Farmers say many of these new plots have been sliced too small for viable commercial cultivation. Government promises to help, meanwhile, have proved empty. Seed, fertiliser, tractors and subsidised fuel have been delivered late or not at all.

Despite heavy seasonal rains, Paulo's meagre corn crop is brown and wilted. Other food sources are so scant that he has already spread the corn kernels on the ground for drying so they can be milled a few weeks early - an embarrassing sign of poor planning in rural Zimbabwe.

Yet for all its shortcomings, the farm is about all that Paulo has to show for a life of hard work, including decades as a "tea boy" serving refreshments at a company run mainly by whites. His wife and children live on the farm, as do 13 grandchildren. Should the opposition take it away - as Mugabe alleges they will - Paulo would be left destitute. It's more than enough, he says, to make him vote for the ruling party again.

"The only reason I voted for them was because I want to protect my land," Paulo says. "Farming is what I want to do now."

Rudo Isa (31), with seven children to raise, is nervous too. Without her 15 acres, she's afraid her family would starve. It wouldn't take much.

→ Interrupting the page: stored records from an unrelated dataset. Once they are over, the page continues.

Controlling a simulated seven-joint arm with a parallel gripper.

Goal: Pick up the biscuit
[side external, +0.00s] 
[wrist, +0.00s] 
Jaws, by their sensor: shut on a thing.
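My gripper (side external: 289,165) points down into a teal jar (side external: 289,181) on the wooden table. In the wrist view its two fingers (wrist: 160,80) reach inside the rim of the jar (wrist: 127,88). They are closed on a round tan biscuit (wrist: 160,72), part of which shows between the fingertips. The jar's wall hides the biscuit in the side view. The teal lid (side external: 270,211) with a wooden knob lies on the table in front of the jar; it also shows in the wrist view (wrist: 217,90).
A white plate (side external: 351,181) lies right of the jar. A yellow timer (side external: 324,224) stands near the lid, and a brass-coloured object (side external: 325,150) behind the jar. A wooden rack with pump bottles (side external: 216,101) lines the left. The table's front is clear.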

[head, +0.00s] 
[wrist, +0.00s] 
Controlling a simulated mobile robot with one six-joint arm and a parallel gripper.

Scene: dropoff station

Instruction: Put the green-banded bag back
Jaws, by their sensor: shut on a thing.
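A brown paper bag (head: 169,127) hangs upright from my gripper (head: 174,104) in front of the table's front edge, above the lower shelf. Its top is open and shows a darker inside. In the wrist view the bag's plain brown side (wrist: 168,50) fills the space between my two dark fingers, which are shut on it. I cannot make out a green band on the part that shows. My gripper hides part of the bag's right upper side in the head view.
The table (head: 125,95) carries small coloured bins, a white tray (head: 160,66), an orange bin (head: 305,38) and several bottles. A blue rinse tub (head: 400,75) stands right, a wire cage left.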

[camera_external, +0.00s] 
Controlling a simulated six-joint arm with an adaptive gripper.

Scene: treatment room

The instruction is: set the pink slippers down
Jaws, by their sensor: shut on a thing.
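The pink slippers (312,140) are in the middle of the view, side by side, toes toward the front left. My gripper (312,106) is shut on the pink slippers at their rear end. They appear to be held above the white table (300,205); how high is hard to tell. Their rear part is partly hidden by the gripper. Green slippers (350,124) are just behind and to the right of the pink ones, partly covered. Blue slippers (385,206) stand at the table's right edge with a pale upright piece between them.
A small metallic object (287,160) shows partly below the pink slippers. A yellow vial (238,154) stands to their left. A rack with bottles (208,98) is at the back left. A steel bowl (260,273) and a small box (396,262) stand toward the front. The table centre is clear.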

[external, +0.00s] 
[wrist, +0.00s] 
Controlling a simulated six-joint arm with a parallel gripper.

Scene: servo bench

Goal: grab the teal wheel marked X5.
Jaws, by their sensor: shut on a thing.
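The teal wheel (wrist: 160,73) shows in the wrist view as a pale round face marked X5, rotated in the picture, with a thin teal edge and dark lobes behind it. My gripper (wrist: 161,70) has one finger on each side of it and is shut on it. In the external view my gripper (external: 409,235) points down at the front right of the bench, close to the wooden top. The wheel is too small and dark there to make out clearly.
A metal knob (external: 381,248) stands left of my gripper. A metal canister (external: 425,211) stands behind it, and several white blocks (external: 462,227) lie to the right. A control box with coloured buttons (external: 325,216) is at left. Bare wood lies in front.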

The last time she had enough cooking oil to make a proper meal was a month ago, she says. With no money for transport, her six school-age children walk six miles each way to school every day.

Having cast her lot with Mugabe's Zimbabwe African National Union-Patriotic Front, she worries things will get worse if the opposition takes power.

Kuda Kapuya (31) says that Tsvangirai supporters have threatened to kick his wife and two kids off their land. "They've been taunting me, telling me that their chance has come," Kapuya says.

Tsvangirai has repeatedly said that he has no such plans. Farms that have been resettled, or ones that are being usefully cultivated, will not be taken away, no matter who the owner was before the land invasions, he says.

The fears in Arcturus are not entirely without foundation. Reviving Zimbabwe's moribund economy will require restoring its once-vibrant agriculture. Whites, who traditionally owned and ran the farms, will be unusually well-positioned to benefit from any new agricultural initiative.

Tsvangirai says he will start by selling off the farms of Mugabe cronies who have more than one. After that, he will target those farms cultivated so poorly that the fields are gradually being reclaimed by the vast Zimbabwean bush.

It's a description that, depending on who is making the judgment, might apply to parts of Arcturus. With harvest time just weeks away, some corn plants do not even reach a man's knee. Yet talk of taking any of this land away - however distant, conditional and abstract - has already provoked a backlash, here and across rural Zimbabwe.

"If they do that . . . it would be a problem for Zimbabweans," says Joseph Chinotimba, an official with the war veterans' association. "We are trying to protect the gains of liberation, the gains of land reform."

Paulo remains loyal to the president but so poor that his pants are riddled with blue patches. His farm is so devoid of food that hungry rats began nibbling on his feet one recent night, leaving painful sores.